This week's question is actually one of the many I received when I was on my long hiatus. I'm hoping that I'm not posting it, and my answer, too late to do any good.
Day 1: The band confronts me. sober for a drug test. I spent four hours locked in a room with my two bandmates. read the response post. I'm out of the band until I'm clean. and I can't play til my shoulder heals. I just found out my parents divorced, my grandmother died and my cousin got married. second realization - I was too high to care.
Day 2: smoking a blunt talking to my lead singer somewhat sober. Talked to him on the phone for four minutes. shortest convo ever.,, my band, my best friends have stopped talking to me.
Day 2.5 (two am): woke my mom up and gave her a size ten box that used to contain calf high combat boots. so many packets and small boxes of shit I can't close the lid. walked around the house for three hours and went to leave found three more packets in my boot, and one in my glove don't remember putting htem there.
I went to school on friday - first time this year. Plan to go on monday but withdrawals starting to set in so not sure how that will go. I just read a notebook that was on my bed... i'm a great artist. I apparently write and draw compulsively. problem is I don't remember doing any of it. I've apparently replaced my drug addiction with skim milk, ive gone through five gallons in two hours. my moms getting pissed but happy at the same time. my entire mouth hurts which is kind of a bith but I'm sober ...and I'm staying that way.
so uh thanks, I guess. still have yet to talk to jami
Your email - reprinted here exactly as I received it - was all over the map, but all the talk of "packets" and "withdrawals" makes it seem pretty clear that we're talking about heroin addiction here and the self-delusion is starting to reach some dangerous levels. "Smoking a blunt" and "somewhat sober" are two states of being that can't exist at the same time - and please, cannabis supporters, don't flood me with hate mail. I know weed and heroin are two very different things... I'm talking about the addict mindset here. I'm talking about someone who is trying to convince me that he is "apparently a great artist" (a classic addict's dodge) who thinks that somehow makes him special in the eyes of Heroin. It doesn't, and heroin doesn't care about what you think you are... it only cares about destroying you.
The tone of your email tells me that you're not ready to use the word "addict," ...while "too high to care" is fast becoming your mantra/epitaph. You're in serious trouble, but of course the heroin doesn't want you to know that. Getting tossed out of bands and being surprised by major family/life events like divorces and weddings sounds to me like you're so deep in an opium cocoon that pretty soon breathing will seem like too much of a hassle. ... and drinking five gallons of milk in a day isn't exactly a solid step on the road to recovery.

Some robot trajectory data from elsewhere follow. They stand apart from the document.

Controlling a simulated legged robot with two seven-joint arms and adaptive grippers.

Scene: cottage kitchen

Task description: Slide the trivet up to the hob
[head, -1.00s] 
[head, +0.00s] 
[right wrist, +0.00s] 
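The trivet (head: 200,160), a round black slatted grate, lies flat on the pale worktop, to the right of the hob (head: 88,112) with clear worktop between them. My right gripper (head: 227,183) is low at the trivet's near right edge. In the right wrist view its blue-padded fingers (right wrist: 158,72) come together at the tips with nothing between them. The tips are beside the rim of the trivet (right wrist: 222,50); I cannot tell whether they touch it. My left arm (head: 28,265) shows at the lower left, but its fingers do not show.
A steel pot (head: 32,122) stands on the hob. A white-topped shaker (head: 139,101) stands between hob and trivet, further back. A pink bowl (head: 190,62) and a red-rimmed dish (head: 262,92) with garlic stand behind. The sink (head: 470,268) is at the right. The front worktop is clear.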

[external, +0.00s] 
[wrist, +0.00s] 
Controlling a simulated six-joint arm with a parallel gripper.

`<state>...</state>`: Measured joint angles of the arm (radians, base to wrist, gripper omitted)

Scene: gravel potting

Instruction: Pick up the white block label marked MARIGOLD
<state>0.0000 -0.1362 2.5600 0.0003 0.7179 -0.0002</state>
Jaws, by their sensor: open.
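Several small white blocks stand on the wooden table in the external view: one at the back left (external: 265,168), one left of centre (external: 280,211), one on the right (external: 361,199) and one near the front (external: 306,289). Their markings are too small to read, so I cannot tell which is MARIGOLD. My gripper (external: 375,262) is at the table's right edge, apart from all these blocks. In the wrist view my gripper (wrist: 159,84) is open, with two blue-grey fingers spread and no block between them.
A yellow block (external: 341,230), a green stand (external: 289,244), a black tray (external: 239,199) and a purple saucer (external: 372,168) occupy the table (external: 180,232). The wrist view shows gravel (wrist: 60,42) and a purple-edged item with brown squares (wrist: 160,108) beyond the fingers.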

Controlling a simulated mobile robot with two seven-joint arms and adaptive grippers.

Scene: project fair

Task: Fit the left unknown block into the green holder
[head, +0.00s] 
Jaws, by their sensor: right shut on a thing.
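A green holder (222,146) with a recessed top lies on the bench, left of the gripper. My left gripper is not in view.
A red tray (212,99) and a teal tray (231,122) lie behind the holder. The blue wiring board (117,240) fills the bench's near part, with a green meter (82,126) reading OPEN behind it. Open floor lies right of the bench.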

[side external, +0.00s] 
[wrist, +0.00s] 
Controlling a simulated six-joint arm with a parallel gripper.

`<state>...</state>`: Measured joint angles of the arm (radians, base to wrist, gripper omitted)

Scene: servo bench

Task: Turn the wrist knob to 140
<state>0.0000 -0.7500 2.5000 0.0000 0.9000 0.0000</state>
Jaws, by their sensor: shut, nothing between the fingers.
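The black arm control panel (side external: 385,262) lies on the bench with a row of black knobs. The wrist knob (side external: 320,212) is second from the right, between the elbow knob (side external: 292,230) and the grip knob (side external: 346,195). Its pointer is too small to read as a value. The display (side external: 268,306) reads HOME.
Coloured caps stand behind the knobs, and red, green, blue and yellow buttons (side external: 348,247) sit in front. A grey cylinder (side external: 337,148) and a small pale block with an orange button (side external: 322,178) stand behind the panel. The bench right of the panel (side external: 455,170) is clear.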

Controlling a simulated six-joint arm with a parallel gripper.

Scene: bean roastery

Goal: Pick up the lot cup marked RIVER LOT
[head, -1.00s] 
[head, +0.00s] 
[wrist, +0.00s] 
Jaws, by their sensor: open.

The last words of your email "I'm sober... and I'm staying that way" were at least hopeful, but probably impossible to stick to. I got no sense from your email that you really felt like you were in trouble (you are) or that you seriously wanted to get off the rollercoaster... and since I received your message several months ago, I can only wonder how much worse things have gotten.
You're so painfully young. You could save yourself decades of horror right now, if you really want to. Getting thrown out of your band is the least of your worries right now. Your only concern, really, should be this: Saving your F-ing life. Aside from the divorce, and the grocery bills, you don't mention your family at all. Where did the twin tendencies of addiction and self-destruction come from? What was/is your family like? Is there a history of addiction there? Not necessarily to H, but to booze, or pills or even scratch lottery tickets? Is there any help to be found there? ...assuming you're ready to admit that you need it?
You need to get some help from people who've been there. There are recovering addicts in NA and AA who would positively leap at the chance to help you, and to possibly save you from some of the horrors that they went through - and which surely await you. Trust me, as crappy as things seem now, they can get soul-shreddingly worse. In a hurry.
Forget the band for now. Seriously. If they haven't thrown you out already - quit. This stuff is more important... and if you're half as good as you say/think you are then you'll have no problem finding a new band when you're REALLY ready, because there are never enough drummers to go around... especially sober ones.